## REQUEST
From the listing that follows, reproduce only the lines from the one holding "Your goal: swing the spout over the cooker" through the one holding "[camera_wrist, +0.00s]", both included, with no pictures.

## DATA BLOCK

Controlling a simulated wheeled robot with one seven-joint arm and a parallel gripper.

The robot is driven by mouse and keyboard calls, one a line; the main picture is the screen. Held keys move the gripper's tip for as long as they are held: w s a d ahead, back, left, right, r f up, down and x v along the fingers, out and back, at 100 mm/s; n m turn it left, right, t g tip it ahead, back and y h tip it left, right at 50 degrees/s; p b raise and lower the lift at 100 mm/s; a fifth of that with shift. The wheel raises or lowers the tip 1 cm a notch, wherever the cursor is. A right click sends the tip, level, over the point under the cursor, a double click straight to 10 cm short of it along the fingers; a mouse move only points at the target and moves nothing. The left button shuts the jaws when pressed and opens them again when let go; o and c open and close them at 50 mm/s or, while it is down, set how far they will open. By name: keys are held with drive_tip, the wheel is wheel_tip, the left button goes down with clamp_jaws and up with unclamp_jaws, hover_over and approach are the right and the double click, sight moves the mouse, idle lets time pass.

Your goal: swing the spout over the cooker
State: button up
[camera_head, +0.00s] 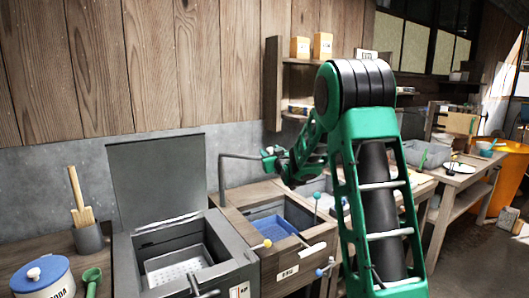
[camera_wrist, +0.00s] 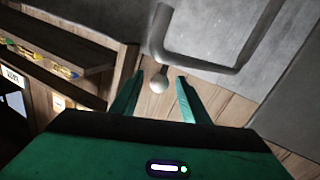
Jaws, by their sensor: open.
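The spout (camera_head: 222,180) is a dark grey bent pipe. It rises behind the gap between the cooker and the wooden cabinet, then runs right, away from the cooker. The cooker (camera_head: 128,258) looks to be the dark grey box with a raised lid and a perforated tray inside. My gripper (camera_head: 267,158) is at the spout's right end in the head view. In the wrist view my gripper (camera_wrist: 158,78) is open, with a pale round knob (camera_wrist: 160,84) at the pipe end (camera_wrist: 163,30) between its fingertips. Contact cannot be told.
The cooker's raised lid (camera_head: 160,180) stands left of the spout. The wooden cabinet (camera_head: 290,268) holds a blue tray and has levers with coloured knobs at its front. A pot (camera_head: 42,280) and a utensil cup (camera_head: 88,238) stand at left. A wall shelf (camera_head: 272,85) is behind my arm.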

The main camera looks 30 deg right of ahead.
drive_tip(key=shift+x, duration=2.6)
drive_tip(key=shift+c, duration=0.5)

## ANSWER BELOW
Your goal: swing the spout over the cooker
State: button up
[camera_head, +0.00s] 
[camera_wrist, +0.00s] 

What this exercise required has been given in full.